Leave the pictures aside and write out exactly every line from the one containing "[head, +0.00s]" through the last line.

** START OF RECORDED INFORMATION **

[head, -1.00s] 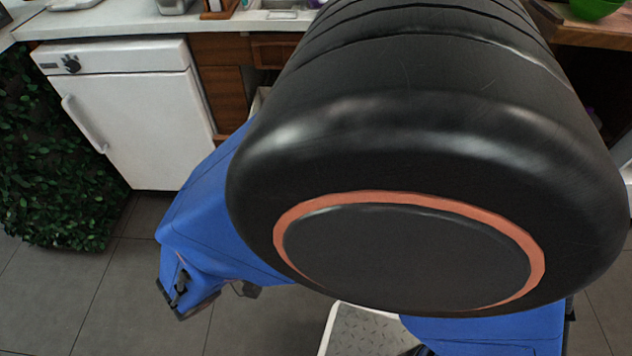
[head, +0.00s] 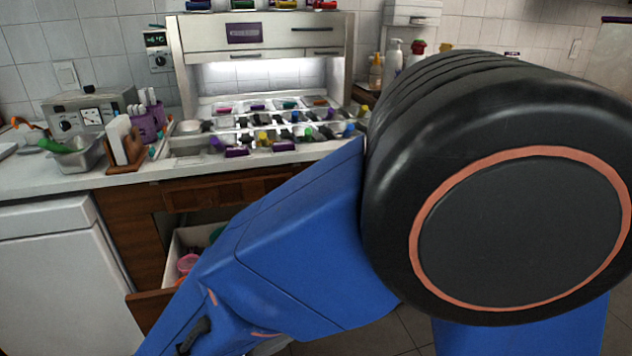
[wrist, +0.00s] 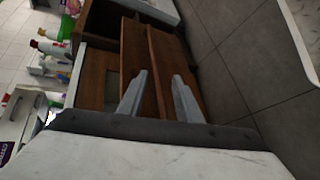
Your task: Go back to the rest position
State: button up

** END OF RECORDED INFORMATION **

**RESULT FOR THIS EXERCISE:**
[head, +0.00s] 
[wrist, +0.00s] 
Your task: Go back to the rest position
State: button up

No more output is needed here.